Introduction: Meta-Narrative in My Autobiography; A Note

The late Prof. Virgil Lokke, who taught me Metafiction at Purdue was the first to tell me:

AUTOBIOGRAPHY IS FICTION

I had stumbled on The Autobiography of Anaïs Nin where a woman called Anaïs Nin makes up, in words, an elaborate character called Anaïs Nin who is The Diary’s protagonist. The force of narcissism operating between reader and writer made me think of myself as Anaïs Nin. (A gay is in the no man’s land between masculinity and femininity, hence the autobiography’s title: No Man’s Land.) I learnt from gay friends in California that there were many gay Anaïs Nins running round there. I was the only one among them who took up the pen to become “a male Anaï s Nin”! (Madness, Nin defines as “a literalisation of a metaphor”). Since life is short and art is long a presentation of a “presentable” self is essential to the autobiography. I note in my Ph.D. thesis on Nin (In-discretions: Anaïs Nin, Calcutta: Writer’s Workshop, 1989) that in Western drama we have “representation,” e.g., Garbo becomes Queen Christine etc. But in the Oriental dance-drama the actor is (presents) Rama or Sita. That is, we become a thing we want to be in autobiographies. So it’s no use calling an autobiographer “a liar”! What is “there” may not be a “fact.”

For their part, the boys I bed act like Salman Khan or Shahrukh or Aamir or Saif, the reigning Bombay film heroes. To them I’m the den-mother; Ana s Nin again! What diaries I can write now! Just as my suffering mother was the Indian tragedienne of 1940's films, I, in love, once imitated the ‘60's gamines! Gay sex in bed too becomes a performance just as role-playing outside the bed is a performance. I once read, “What you do in bed is what you think of yourself outside bed.” The suffering Madonna / queen is “martyred” in and out of bed! The Performance Theory Department at New York University propagates the theory that queer sex is a performance, and by extension, all “personality” is a performance, a role-playing. There is no difference between “real” and “reel” life as India’s film-journalists remind us.

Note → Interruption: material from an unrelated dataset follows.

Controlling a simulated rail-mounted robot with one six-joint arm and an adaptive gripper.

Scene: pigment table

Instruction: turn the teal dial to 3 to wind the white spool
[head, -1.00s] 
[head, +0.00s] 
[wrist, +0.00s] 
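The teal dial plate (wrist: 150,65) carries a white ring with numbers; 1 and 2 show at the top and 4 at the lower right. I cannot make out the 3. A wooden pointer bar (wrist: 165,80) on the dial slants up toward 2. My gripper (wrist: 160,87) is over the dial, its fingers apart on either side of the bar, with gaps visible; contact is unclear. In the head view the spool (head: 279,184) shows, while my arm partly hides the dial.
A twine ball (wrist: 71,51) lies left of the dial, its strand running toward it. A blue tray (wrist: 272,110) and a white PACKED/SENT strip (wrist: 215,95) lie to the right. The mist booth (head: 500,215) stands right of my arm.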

Of course it was Oscar Wilde many decades ago who reminded us in his Decay of Lying that “life imitates art” and not the other way around.

Before dying Virgil told me: “Hoshang, you’re mad!” It is because I write out my fantasies after living them out that I am fully sane.

My diary’s first sentence, of course, echoes Mishima’s first line in his Confessions of a Mask: “I remember my mother moving around my sickroom.” This is another kind of meta-narrative: of book quoting book, text echoing text. The motif of malady versus health is established early. Writing is a kind of spiritual debugging, a fumigation. The Sufis called it “perfuming” and they used “attars.” After all, it is the poem makes poets.